Well, I think there are four kinds of people in this world. Those who spend their lives being helpful and trying to fix things, those who help the people trying to fix things, those who don’t care about anything or fixing anything, and those who spend their entire lives trying to break things.
I’ve already produced a hundred stories over the past decade documenting the problems caused by those who want to break things, especially Donald Trump and his brain trust Steve Bannon.

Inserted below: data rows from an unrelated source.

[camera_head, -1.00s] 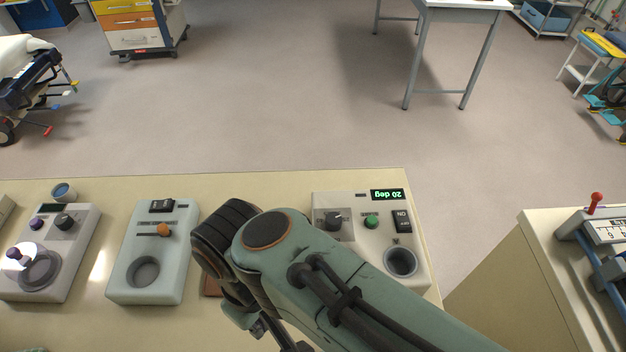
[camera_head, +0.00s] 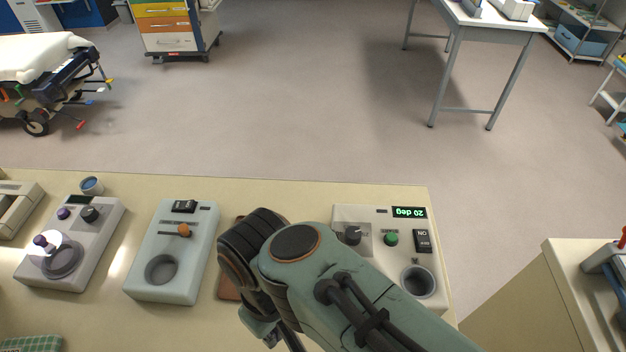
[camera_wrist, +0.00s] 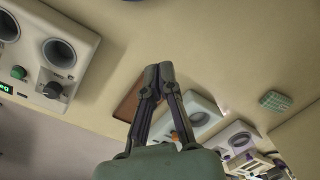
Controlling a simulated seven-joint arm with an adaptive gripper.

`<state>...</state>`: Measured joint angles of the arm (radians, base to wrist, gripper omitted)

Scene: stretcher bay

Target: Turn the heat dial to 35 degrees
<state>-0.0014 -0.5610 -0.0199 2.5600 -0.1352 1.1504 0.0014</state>
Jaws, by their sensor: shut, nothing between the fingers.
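In the head view my arm hides the fingertips and the box's lower left part.
A box with an orange slider (camera_head: 183,230) and a box with purple knobs (camera_head: 64,213) stand left. A brown flat thing (camera_head: 229,284) lies partly behind my arm.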

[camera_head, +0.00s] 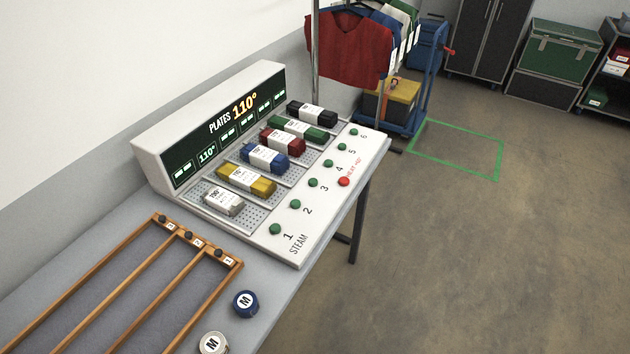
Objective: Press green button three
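Green button three (312,182) is a small green dome on the white front ledge of the steam console (318,215), beside the printed number 3. It stands in a row of green buttons, between button two (295,204) and button four (328,162). A red button (344,181) marked as a heat button lies to its right, nearer the ledge's front edge. The display (225,125) reads "PLATES 110°" above a row of small lit panels. Neither of my grippers is in view.
Coloured folded bundles, such as the blue one (265,158), lie on the plates behind the buttons. A clothes rail with a red garment (348,48) stands behind.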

You already know that story so there’s no reason to keep repeating it.
But as I sat there looking at the view of the Appalachian Mountain peaks in the George Washington National Forest from a mountain peak in Shenandoah National Park, what occurred to me is that we have spent far too much time indulging those who like to break things and not enough time supporting those who are working their asses off to try to fix things.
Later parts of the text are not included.